When I checked my textbook list a few days ago on the UBC Bookstore webpage, it rang up to be about $700.
$700 that a poor, hungry student such as myself cannot afford to dish out. Times are rough.
So after picking through what I could afford to pass up, scrounging the internet and book sites, I looked at my new total: $36.
Not too bad for a hungry student.
The bookstore is a last resort for me. Here are some things I personally try before I even consider buying from there:
1. Facebook groups
This is probably the most popular option. There are tons of textbook selling groups for UBC out there – UBC textbook 4 sale, Buy and Sell – UBC text books, etc. Just click ‘join’ and you’re almost instantly accepted. The process is more time-consuming as you have to coordinate with a seller, but you can save quite a bit. The search function on groups also makes it really easy. I usually buy my Psychology textbooks here.
2. Discount Textbooks
UBC actually has a little corner store in the Village that sells brand new textbooks at discounted prices (usually about $20 cheaper). They don’t have an official list of books they sell, but they have a Facebook group and a website (http://www.discounttextbooks.ca/). From what I know, they have EOSC textbooks, English anthologies, and German textbooks.
3. Amazon, http://www.bookdepository.com/
Sometimes you can find pretty decent deals on books on these sites, with free shipping. Sometimes not. It depends. Make sure you factor in shipping times as well!
This is an amazing site. It’s an online library that I’ve found many of my Psychology textbooks on. It’s in Russian, but the books are mostly in English. Theyre usually 1 edition off, but depending on your professor, you could probably get away with it.
5. Do I really need it?
I always recommend waiting for the 1st or 2nd week of classes before buying a really expensive book. Sometimes your prof will tell you it’s not really necessary (more supplementary), or they may allow you to have an earlier edition. Don’t want to make the same mistake I did (ripping off the plastic of a new textbook while the prof says ‘lmao it’s not required’. Savage.)

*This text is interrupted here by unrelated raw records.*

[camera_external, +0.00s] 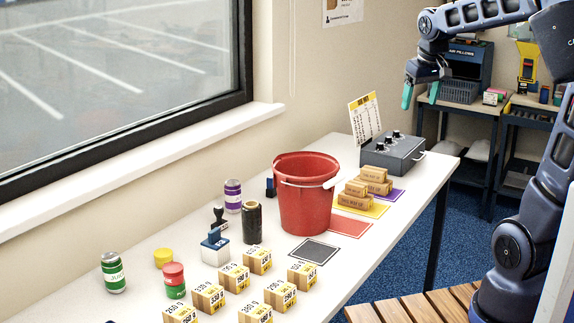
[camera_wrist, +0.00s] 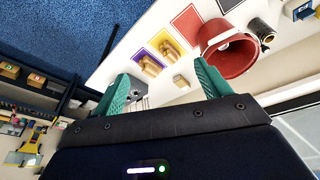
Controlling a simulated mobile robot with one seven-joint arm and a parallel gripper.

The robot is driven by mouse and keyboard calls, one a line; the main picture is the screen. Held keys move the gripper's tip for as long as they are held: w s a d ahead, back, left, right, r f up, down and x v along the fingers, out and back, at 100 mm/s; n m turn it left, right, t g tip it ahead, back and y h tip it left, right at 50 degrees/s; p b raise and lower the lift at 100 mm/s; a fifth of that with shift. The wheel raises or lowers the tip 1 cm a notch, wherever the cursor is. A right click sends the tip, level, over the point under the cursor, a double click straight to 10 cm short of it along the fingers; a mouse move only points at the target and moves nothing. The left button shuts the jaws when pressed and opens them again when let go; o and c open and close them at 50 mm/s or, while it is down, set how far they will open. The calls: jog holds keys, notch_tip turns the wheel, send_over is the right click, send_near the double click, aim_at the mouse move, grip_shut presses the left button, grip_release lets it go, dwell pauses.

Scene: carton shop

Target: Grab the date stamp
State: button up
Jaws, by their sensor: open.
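Two stamp-like things stand on the white table left of the red bucket in the external view: a blue-topped one with a white body (camera_external: 215,247) and a dark one with a knobbed handle (camera_external: 219,217). I cannot tell for sure which is the date stamp. A small blue thing (camera_external: 270,187) is partly hidden behind the bucket. My gripper (camera_external: 420,93) is open and empty, raised high beyond the table's far end, well away from the stamps. Its green fingers also show spread apart in the wrist view (camera_wrist: 162,74).
The red bucket (camera_external: 304,205) stands mid-table, with a black roll (camera_external: 252,223) and purple can (camera_external: 233,196) beside it. Several labelled boxes (camera_external: 257,262) fill the front. Stacked wooden blocks (camera_external: 354,201), a grey control box (camera_external: 393,153) and a sign (camera_external: 365,117) stand farther back.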

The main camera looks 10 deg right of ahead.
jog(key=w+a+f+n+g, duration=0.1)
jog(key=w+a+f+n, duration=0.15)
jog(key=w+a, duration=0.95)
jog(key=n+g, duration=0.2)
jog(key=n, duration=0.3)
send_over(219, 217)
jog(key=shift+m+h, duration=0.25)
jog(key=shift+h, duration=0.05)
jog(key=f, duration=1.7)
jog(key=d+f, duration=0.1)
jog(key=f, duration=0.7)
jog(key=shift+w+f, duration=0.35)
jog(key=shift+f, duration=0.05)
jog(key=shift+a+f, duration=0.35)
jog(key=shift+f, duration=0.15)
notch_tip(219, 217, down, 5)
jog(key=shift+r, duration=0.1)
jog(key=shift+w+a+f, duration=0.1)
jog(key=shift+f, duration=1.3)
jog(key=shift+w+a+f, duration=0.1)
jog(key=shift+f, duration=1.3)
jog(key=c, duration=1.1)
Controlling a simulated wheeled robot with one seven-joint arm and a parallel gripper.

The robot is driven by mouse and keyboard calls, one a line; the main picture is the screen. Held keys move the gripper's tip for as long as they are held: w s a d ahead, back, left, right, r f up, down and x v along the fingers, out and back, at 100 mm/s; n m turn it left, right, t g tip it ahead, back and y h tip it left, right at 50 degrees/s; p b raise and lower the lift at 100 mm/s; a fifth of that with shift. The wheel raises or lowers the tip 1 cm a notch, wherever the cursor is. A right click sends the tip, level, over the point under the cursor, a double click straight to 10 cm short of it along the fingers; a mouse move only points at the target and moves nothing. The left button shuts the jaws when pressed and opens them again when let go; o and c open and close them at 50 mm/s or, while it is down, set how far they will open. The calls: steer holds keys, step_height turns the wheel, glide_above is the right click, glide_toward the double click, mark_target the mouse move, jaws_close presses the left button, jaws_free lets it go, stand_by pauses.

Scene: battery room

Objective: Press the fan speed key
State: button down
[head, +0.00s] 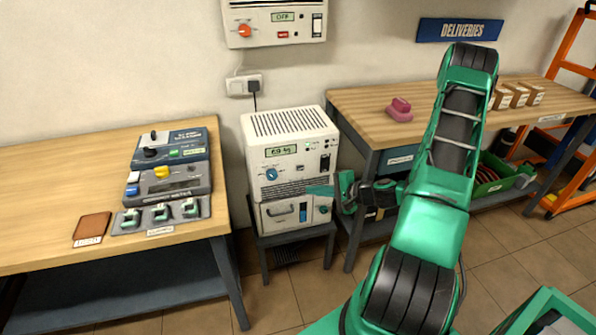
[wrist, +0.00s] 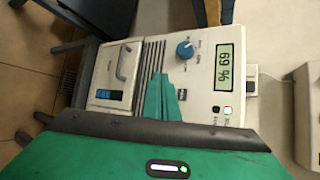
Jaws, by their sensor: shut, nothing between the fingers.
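A white cabinet (head: 288,150) with a vented top stands on a low stand between the benches. The lettering is too small to read, so I cannot tell which is the fan speed key. My gripper (head: 312,190) is shut and empty in front of the panel's lower part. In the wrist view its green fingers (wrist: 161,88) point at the louvres beside the small dark key; contact cannot be told.
Below the panel is a white section with a handle (wrist: 123,63) and a dark-blue switch (wrist: 109,94). A left bench (head: 50,190) carries instruments. A right bench (head: 440,102) holds a pink object (head: 399,109) and boxes. A wall unit (head: 275,22) hangs above.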

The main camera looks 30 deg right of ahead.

If you’re in English like I am, most classics/texts can be found online, so I usually just print out copies. Most of the profs are chill with it. Unless you prefer holding $80 in the form of a book in your hands.
6. Library, thrift stores, renting
Not my favourite options, but they’re there. Cheaper alternatives. If you like to write/highlight directly on your textbook, probably not the best.
7. UBC Buyback
It’s not a place to GET textbooks, but to sell. You usually don’t get much, but sometimes, if a course is popular or in demand, you get a pretty good deal (sometimes more than what the FB groups pay)! It’s just a nice way to unload some old books without the hassle of arranging a meeting time, and make back some of that cash you dished out. They have an app on the Play Store called ‘Sell Books’ so you can check if they’re buying your book and for how much before you decide to go.
I sell my old textbooks on FB groups as well.
Looking back on my 1st year, I could’ve probably saved the $400 I spent.
Obviously this guide won’t work for everyone – it’ll depend on your courses/professors/how passionate you are about the subject (maybe you want your own copy to save). Maybe you want to support the bookstore. It’s convenient, definitely. You do you, but if you want to save some money, these are a couple things you can try.
Hope your year starts off with a blast. More from me soon, I hope.